_TASK PROMPT_. Where a line holds "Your", copy it.
+-------+
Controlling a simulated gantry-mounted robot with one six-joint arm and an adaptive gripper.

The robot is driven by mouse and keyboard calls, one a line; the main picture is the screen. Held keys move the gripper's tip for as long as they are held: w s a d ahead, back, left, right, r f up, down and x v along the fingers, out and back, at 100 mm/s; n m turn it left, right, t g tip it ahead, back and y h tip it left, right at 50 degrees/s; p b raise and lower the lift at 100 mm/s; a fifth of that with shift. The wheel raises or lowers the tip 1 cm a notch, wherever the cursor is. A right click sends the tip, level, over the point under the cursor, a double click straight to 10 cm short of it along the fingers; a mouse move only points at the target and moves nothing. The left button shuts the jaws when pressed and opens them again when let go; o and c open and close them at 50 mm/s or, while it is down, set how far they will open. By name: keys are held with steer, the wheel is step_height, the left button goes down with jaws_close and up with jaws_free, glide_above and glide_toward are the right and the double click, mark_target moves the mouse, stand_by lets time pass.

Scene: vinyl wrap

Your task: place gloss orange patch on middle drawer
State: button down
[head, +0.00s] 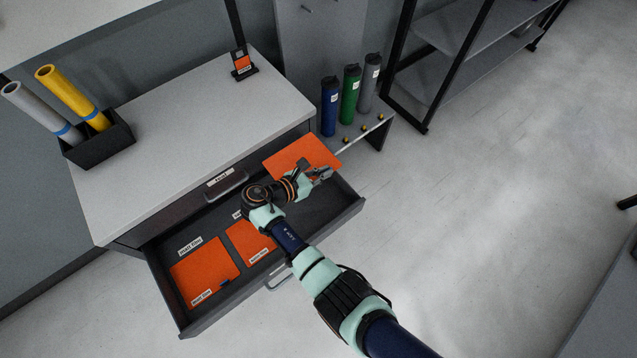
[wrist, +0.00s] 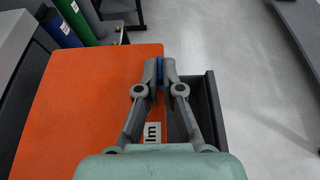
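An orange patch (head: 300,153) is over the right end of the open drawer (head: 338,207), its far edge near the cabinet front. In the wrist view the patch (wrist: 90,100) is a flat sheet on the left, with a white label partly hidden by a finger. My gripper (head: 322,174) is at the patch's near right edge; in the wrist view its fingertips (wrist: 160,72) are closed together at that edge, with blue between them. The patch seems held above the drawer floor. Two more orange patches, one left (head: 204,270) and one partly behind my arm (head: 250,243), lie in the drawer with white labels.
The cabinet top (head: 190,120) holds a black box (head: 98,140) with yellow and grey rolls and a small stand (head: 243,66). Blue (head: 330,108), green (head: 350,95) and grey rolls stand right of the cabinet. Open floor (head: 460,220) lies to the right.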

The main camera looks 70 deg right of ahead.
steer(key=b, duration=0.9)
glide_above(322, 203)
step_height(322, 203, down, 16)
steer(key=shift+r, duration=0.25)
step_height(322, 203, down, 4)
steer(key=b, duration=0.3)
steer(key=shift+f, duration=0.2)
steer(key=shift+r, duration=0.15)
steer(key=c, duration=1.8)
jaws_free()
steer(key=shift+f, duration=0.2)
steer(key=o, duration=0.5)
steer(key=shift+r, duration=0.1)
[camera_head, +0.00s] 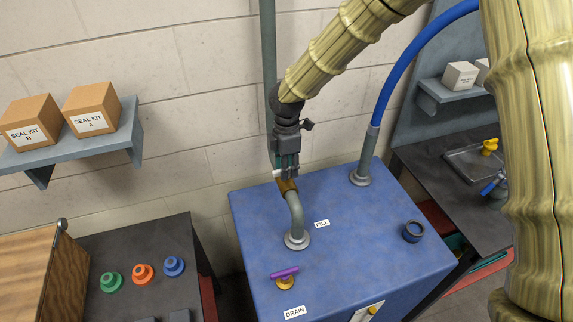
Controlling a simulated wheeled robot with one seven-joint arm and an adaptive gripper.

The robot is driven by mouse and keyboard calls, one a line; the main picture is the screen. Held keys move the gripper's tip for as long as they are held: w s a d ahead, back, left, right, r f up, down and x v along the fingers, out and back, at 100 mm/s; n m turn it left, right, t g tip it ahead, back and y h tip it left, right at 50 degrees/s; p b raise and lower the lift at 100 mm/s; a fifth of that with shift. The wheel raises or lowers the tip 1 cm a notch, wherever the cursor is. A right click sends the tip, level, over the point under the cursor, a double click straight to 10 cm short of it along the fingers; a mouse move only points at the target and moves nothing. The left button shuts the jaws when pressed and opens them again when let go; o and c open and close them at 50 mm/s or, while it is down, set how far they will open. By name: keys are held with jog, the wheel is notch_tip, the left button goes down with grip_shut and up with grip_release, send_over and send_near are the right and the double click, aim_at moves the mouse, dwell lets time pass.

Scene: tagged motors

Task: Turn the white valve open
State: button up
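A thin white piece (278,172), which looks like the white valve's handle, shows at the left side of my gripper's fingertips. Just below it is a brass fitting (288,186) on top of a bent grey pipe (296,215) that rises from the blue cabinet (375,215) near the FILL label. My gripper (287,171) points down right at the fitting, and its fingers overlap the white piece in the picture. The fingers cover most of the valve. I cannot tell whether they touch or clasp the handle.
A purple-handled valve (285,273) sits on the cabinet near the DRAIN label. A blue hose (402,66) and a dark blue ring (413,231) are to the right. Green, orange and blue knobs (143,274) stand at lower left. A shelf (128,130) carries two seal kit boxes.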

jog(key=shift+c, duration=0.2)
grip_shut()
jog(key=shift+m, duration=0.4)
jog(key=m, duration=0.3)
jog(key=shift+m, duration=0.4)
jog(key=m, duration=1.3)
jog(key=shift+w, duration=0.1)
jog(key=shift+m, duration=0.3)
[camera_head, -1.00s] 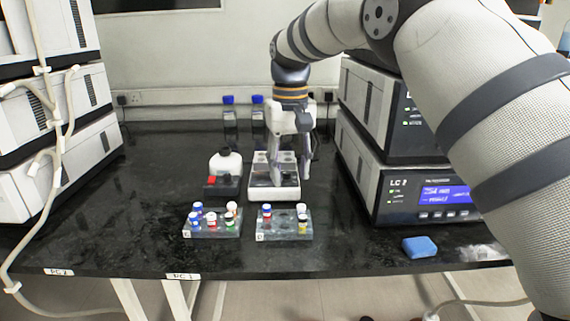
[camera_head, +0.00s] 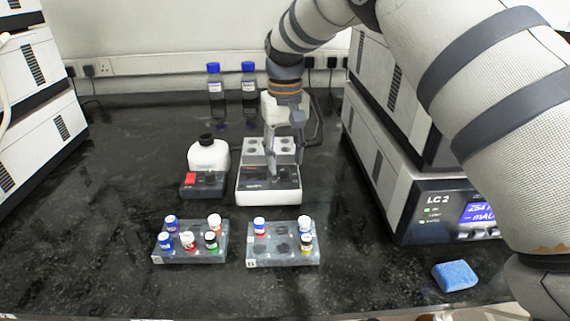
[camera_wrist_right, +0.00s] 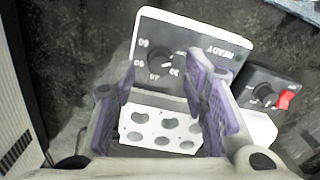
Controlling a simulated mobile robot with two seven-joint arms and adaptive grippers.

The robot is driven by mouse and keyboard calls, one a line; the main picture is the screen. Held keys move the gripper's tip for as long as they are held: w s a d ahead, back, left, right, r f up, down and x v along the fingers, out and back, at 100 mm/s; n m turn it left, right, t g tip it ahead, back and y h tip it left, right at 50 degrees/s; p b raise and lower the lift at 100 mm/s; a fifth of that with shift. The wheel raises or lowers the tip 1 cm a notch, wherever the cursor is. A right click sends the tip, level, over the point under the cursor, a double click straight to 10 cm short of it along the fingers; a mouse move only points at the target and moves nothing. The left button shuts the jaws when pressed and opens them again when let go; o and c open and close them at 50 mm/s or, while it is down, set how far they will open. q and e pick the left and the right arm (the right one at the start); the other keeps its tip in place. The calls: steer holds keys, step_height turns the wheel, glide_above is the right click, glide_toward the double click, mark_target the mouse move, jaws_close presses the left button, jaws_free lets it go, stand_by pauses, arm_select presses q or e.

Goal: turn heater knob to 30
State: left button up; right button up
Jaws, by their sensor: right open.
+-------+
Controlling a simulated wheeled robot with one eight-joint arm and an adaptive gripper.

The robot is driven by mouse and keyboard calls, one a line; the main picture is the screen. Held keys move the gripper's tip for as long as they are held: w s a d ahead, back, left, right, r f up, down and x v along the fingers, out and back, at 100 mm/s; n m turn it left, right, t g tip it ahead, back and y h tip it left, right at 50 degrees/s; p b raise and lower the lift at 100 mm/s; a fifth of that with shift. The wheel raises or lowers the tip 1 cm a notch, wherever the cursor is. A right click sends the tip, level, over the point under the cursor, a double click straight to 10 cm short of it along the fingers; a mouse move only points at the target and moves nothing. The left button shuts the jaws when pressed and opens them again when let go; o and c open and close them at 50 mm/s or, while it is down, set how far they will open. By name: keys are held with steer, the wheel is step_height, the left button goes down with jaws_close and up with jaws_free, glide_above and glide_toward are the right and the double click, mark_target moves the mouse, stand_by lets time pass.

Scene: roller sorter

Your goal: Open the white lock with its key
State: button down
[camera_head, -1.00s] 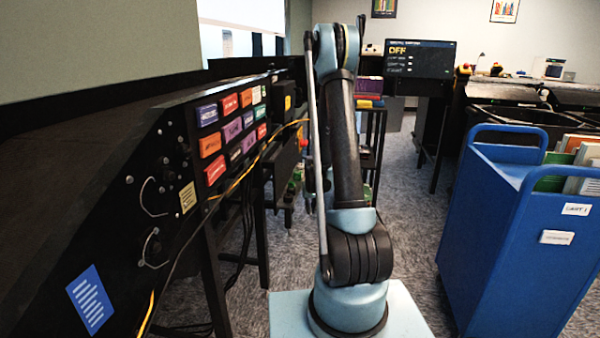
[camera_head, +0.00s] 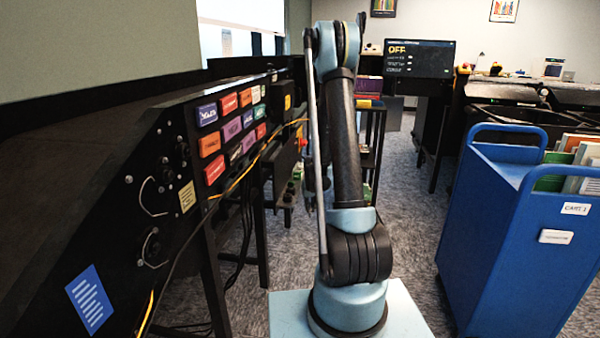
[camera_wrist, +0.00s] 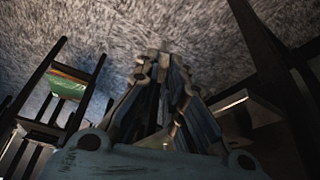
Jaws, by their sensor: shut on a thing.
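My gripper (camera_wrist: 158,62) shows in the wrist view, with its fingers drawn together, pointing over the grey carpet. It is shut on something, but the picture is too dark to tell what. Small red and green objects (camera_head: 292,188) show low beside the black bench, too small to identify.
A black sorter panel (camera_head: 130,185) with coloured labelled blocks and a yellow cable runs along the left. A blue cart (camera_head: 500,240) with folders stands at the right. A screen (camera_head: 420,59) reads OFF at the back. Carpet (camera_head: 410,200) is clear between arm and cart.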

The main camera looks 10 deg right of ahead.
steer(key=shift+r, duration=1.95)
+-------+
_CORRECT OUTPUT_.
Your task: place gloss orange patch on middle drawer
Your goal: Open the white lock with its key

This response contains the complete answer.